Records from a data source
begin

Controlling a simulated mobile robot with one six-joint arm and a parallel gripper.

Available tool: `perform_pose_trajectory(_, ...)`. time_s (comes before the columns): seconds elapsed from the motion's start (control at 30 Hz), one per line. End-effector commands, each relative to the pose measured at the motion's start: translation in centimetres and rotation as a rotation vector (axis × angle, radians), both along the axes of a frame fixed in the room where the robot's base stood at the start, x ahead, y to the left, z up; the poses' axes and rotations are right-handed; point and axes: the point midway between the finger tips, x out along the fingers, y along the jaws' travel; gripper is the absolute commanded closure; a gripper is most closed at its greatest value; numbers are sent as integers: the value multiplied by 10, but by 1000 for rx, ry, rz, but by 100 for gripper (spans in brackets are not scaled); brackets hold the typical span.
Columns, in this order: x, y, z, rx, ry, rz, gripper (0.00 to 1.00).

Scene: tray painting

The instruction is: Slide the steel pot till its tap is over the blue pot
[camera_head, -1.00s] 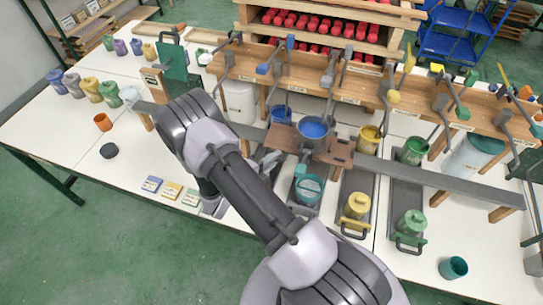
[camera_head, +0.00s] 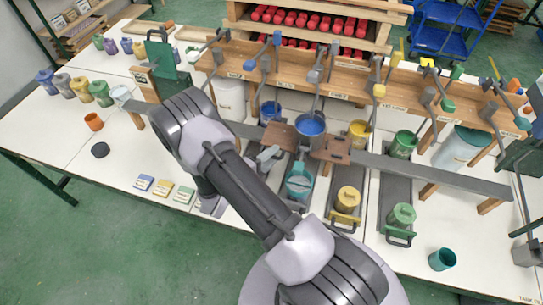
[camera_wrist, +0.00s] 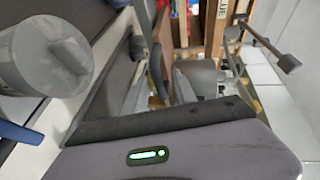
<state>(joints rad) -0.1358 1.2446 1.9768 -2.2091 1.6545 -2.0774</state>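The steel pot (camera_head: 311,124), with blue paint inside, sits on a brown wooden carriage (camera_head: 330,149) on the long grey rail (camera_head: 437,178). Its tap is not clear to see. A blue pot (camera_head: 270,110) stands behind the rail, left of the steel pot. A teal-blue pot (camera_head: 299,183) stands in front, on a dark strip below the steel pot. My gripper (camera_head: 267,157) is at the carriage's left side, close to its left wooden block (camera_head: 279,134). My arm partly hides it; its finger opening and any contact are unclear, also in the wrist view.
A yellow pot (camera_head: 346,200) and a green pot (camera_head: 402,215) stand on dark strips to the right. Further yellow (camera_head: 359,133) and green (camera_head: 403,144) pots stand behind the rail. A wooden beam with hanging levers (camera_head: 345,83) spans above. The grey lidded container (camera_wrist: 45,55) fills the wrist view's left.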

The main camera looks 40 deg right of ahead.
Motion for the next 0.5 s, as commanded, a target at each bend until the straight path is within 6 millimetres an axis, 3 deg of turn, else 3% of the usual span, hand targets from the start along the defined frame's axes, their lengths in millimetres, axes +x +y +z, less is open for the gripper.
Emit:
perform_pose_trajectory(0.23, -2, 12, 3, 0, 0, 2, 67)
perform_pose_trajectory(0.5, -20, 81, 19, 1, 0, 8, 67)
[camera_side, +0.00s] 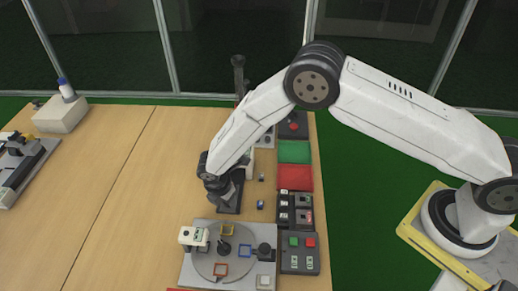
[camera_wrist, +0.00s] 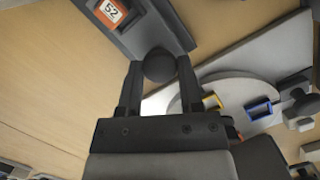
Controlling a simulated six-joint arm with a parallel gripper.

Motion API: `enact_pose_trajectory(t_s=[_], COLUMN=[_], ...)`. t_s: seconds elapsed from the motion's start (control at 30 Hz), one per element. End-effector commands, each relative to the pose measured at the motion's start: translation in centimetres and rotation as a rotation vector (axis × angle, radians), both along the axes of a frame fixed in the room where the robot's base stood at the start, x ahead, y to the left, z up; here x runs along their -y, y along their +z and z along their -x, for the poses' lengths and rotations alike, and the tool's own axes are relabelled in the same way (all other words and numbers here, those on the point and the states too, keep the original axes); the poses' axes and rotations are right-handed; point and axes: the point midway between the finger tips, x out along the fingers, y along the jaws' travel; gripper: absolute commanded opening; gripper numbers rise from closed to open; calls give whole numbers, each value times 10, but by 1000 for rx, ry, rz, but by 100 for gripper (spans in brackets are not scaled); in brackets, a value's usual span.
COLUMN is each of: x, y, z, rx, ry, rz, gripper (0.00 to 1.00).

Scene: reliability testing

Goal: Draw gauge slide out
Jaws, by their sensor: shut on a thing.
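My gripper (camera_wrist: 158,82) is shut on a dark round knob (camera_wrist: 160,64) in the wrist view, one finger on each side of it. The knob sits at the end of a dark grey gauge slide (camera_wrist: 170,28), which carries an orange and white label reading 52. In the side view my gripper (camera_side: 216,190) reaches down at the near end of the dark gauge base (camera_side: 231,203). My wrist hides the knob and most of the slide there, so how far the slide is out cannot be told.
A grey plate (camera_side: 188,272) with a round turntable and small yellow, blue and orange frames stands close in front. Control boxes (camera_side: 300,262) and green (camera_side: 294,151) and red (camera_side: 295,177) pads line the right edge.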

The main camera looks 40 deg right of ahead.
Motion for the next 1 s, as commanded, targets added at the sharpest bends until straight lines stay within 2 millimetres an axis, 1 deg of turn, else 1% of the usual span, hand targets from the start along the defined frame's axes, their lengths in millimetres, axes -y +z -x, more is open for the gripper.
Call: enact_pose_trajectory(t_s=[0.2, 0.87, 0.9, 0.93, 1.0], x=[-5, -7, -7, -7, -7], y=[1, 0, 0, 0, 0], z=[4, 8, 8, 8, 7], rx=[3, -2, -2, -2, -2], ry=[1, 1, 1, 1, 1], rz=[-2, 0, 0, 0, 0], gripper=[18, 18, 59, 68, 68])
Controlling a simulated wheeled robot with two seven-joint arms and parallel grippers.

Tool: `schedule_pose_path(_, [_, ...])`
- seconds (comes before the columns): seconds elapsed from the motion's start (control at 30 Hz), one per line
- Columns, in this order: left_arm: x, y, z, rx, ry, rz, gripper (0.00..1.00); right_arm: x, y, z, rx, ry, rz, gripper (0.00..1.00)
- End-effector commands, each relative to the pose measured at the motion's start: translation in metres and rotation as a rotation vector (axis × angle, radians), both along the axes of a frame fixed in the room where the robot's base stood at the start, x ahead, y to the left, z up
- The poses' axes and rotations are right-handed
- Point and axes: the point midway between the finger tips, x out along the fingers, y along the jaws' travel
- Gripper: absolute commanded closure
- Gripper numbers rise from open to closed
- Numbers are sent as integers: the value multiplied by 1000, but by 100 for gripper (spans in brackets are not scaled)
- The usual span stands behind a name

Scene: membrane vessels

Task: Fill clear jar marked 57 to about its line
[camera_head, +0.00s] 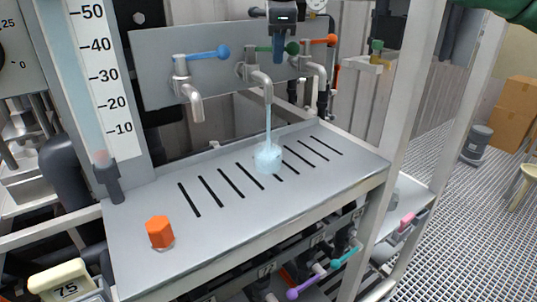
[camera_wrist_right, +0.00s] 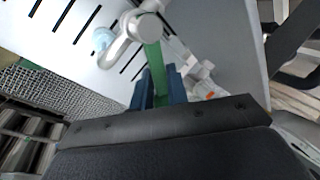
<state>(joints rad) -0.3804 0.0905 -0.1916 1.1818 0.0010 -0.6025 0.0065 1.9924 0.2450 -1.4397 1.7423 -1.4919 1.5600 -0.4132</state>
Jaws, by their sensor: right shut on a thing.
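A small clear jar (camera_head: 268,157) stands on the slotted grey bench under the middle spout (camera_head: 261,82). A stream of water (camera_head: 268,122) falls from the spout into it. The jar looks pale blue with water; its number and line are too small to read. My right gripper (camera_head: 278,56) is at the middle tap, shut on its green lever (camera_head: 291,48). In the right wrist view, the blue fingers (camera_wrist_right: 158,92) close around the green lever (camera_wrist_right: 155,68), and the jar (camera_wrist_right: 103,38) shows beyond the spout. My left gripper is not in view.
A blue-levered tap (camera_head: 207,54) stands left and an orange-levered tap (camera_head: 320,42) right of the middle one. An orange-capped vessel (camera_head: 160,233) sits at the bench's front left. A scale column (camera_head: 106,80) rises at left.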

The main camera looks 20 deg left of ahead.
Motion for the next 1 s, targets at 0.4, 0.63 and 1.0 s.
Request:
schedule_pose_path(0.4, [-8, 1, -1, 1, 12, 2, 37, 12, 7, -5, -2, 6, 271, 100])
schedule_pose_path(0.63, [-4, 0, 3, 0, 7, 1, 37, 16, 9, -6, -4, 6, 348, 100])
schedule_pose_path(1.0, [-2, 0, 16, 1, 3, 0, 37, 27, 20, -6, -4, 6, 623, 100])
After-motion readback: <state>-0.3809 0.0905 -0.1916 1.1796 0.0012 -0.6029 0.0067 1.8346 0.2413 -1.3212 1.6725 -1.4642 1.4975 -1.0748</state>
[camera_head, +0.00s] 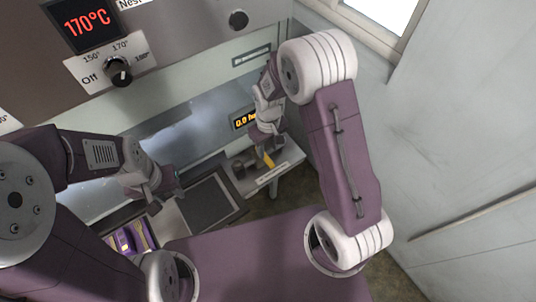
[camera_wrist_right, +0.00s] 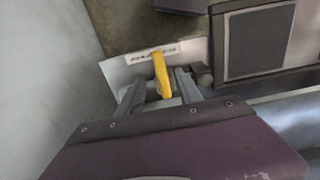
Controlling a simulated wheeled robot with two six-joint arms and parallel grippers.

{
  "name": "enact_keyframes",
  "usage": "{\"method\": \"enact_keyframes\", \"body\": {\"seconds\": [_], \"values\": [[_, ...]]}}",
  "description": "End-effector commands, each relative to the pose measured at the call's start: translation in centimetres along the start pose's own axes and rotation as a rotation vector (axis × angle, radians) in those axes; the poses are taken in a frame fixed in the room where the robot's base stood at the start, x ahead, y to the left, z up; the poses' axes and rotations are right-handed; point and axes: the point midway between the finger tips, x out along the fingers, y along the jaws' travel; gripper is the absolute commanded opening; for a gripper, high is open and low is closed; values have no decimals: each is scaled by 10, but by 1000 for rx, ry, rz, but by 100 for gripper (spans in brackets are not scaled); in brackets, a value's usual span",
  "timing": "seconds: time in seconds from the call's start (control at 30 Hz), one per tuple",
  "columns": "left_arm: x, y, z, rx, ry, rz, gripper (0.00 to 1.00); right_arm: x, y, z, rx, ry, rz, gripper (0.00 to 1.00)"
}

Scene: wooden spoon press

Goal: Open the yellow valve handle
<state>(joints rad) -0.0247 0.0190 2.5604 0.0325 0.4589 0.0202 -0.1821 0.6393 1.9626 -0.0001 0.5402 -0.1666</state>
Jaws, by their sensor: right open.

end

Stated problem =
Reproduce each line of the entries in which the word "next" is found.

Output below =
Motion for the next 0.5 s, as commanded, a target at each bend until the straight path is within 6 millimetres an axis, 3 deg of turn, else 3% of the usual span, hand targets from the start along the defined frame's axes, their lengths in millimetres, axes +x +y +z, less is open for the gripper.
Motion for the next 1 s, as commanded, targets added at the sharpest bends until straight lines stay within 2 millimetres an axis, 1 deg of turn, else 1% of the usual span, hand targets from the start along the defined frame's axes, their lengths in millimetres, axes -y +z -x, more is open for the gripper.
Motion for the next 1 s, targets at 0.4, 0.63 and 1.0 s.

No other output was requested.